The following TCPDump logs explains the 5s latency:

23:12:21.269435 IP (tos 0x0, ttl 64, id 38022, offset 0, flags [DF], proto UDP (17), length 78)
    nginx.55103 > kube-dns.kube-system.svc.cluster.local.53: 59238+ A?www.google.com.svc.cluster.local. (50)
23:12:21.269514 IP (tos 0x0, ttl 64, id 38023, offset 0, flags [DF], proto UDP (17), length 78)
    nginx.55103 > kube-dns.kube-system.svc.cluster.local.53: 49176+ AAAA?www.google.com.svc.cluster.local. (50)
23:12:21.270342 IP (tos 0x0, ttl 64, id 28830, offset 0, flags [DF], proto UDP (17), length 171)
    kube-dns.kube-system.svc.cluster.local.53 > nginx.55103: 49176 NXDomain*- 0/1/0 (143)
23:12:21.270373 IP (tos 0x0, ttl 64, id 28831, offset 0, flags [DF], proto UDP (17), length 171)
    kube-dns.kube-system.svc.cluster.local.53 > nginx.55103: 59238 NXDomain*- 0/1/0 (143)
23:12:21.270469 IP (tos 0x0, ttl 64, id 38024, offset 0, flags [DF], proto UDP (17), length 74)
    nginx.35633 > kube-dns.kube-system.svc.cluster.local.53: 35084+ A?www.google.com.cluster.local. (46)
23:12:21.270555 IP (tos 0x0, ttl 64, id 38025, offset 0, flags [DF], proto UDP (17), length 74)
    nginx.35633 > kube-dns.kube-system.svc.cluster.local.53: 28679+ AAAA?www.google.com.cluster.local.(46)
23:12:21.271963 IP (tos 0x0, ttl 64, id 28832, offset 0, flags [DF], proto UDP (17), length 167)
    kube-dns.kube-system.svc.cluster.local.53 > nginx.35633: 28679 NXDomain*- 0/1/0 (139)
23:12:26.272196 IP (tos 0x0, ttl 64, id 38291, offset 0, flags [DF], proto UDP (17), length 74)
    nginx.35633 > kube-dns.kube-system.svc.cluster.local.53: 35084+ A?www.google.com.cluster.local. (46)
23:12:26.274297 IP (tos 0x0, ttl 64, id 29412, offset 0, flags [DF], proto UDP (17), length 167)
    kube-dns.kube-system.svc.cluster.local.53 > nginx.35633: 35084 NXDomain*- 0/1/0 (139)

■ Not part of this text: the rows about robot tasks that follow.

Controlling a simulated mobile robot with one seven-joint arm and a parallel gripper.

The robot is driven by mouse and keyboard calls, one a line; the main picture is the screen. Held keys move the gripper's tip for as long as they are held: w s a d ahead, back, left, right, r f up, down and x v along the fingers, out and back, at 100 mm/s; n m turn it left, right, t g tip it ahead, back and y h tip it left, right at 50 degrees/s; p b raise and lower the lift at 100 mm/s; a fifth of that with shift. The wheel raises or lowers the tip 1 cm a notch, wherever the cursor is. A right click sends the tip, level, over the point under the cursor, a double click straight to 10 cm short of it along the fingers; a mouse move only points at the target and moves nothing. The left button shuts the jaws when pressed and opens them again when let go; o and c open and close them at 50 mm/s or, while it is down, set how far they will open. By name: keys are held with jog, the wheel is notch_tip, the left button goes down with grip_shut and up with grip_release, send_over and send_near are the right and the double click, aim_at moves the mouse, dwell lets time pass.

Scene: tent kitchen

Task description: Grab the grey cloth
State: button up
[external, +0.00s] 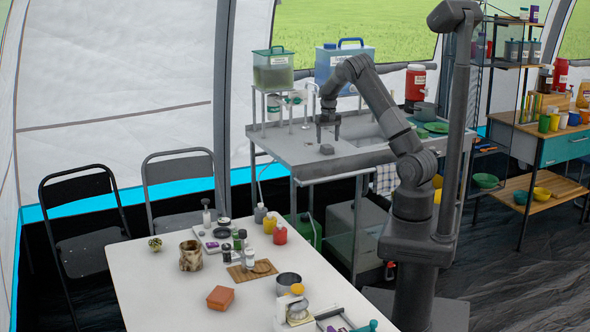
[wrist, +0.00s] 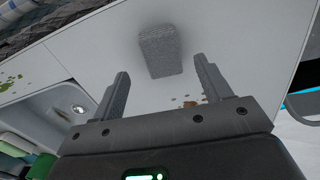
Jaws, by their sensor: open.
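The grey cloth (wrist: 160,50) is a small folded, textured block lying on the light metal counter. In the wrist view it is at the upper middle, beyond and between my fingertips. In the external view the cloth (external: 326,149) is a small dark grey block near the counter's front edge. My gripper (external: 328,118) is above it, pointing down, with its fingers apart. In the wrist view my gripper (wrist: 164,82) is open with nothing between its fingers, and the cloth appears apart from them.
The counter (external: 290,150) has a sink (wrist: 60,110) beside the cloth and brown spots on its surface. A green-tinted container (external: 273,72) and a blue jug (external: 343,62) stand on the raised shelf behind. Green plates (external: 435,127) lie at the right end.

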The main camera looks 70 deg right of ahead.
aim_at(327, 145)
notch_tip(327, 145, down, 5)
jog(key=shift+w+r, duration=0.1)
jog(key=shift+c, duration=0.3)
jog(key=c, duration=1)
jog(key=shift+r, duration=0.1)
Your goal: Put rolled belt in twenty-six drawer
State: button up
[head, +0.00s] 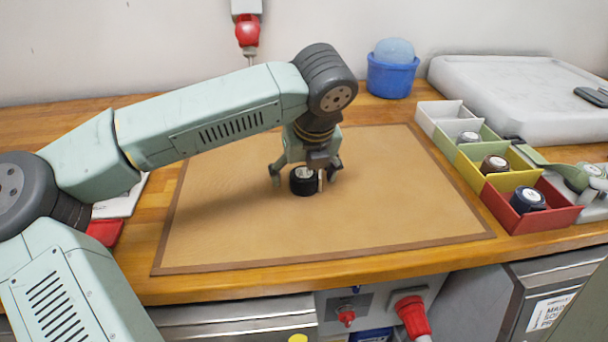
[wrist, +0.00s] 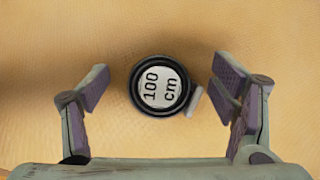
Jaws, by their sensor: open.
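A dark rolled belt (head: 303,183) lies on the tan mat (head: 400,215) on the workbench. In the wrist view the belt (wrist: 160,87) shows a white "100 cm" label on top and a pale tab at its lower right. My gripper (head: 305,178) points down over it, open, with one finger on each side. In the wrist view there is a gap between the belt and each finger. I cannot make out a drawer marked twenty-six; grey metal fronts (head: 235,325) show below the bench edge, partly cut off.
A row of small bins stands to the right: white (head: 436,112), green (head: 466,149), yellow (head: 510,180) and red (head: 543,222). The last three hold rolled items. A blue tub (head: 391,78) stands behind. Red plugs (head: 411,312) stick out below the bench. The rest of the mat is clear.

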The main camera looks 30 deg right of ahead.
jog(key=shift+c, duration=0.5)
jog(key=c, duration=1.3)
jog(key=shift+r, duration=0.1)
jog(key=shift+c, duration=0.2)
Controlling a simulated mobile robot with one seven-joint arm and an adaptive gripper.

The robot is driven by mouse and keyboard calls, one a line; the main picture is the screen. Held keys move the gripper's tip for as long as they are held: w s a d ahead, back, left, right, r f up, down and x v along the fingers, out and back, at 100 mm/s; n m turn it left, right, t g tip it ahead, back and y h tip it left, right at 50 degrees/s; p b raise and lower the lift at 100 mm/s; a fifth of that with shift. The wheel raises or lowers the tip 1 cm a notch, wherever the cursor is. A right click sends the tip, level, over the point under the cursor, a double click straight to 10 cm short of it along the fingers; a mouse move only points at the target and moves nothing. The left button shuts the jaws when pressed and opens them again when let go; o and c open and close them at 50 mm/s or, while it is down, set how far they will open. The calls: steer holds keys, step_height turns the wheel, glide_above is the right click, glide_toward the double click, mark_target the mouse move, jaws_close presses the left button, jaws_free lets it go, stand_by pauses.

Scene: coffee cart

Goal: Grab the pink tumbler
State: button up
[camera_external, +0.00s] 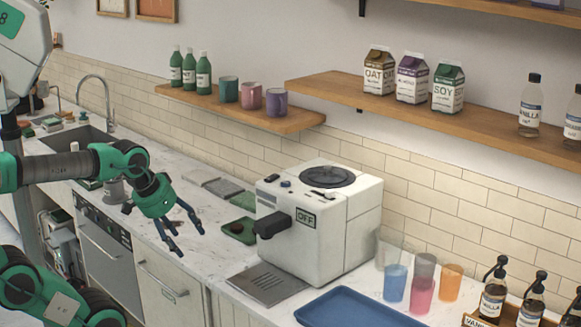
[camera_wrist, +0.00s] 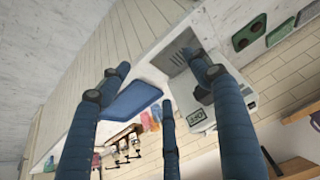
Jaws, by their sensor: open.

We can see that there are two UDP requests to resolve a domain name, one for A record for IPv4, and the other for AAAA record for IPv6. As shown in the highlighted logs, sometimes we can only receive response for one of the requests, and the other cause 5s latency. It retries 5s later and it succeeds.

Even though it’s easier to reproduce this issue in AKS clusters with CNI, the root cause is not in either AKS or CNI. The root cause is race conditions in Linux kernel. The detailed explanation about the race condition is available in the blog: https://www.weave.works/blog/racy-conntrack-and-dns-lookup-timeouts.

Workarounds

Since the root cause is about race condition, we can work around the issue if we can avoid the race condition. We have two options available at least.

dnsConfig options

We can update the dnsConfig in pod’s spec to avoid the race condition. For example, we can enable the option single-request-reopen:

dnsConfig:
options:
    - name: single-request-reopen

The description about the option is:

single-request-reopen (since glibc 2.9)
   Sets RES_SNGLKUPREOP in _res.options. The resolver
   uses the same socket for the A and AAAA requests. Some
    hardware mistakenly sends back only one reply. When
    that happens the client system will sit and wait for
    the second reply. Turning this option on changes this
    behavior so that if two requests from the same port are
    not handled correctly it will close the socket and open
    a new one before sending the second request.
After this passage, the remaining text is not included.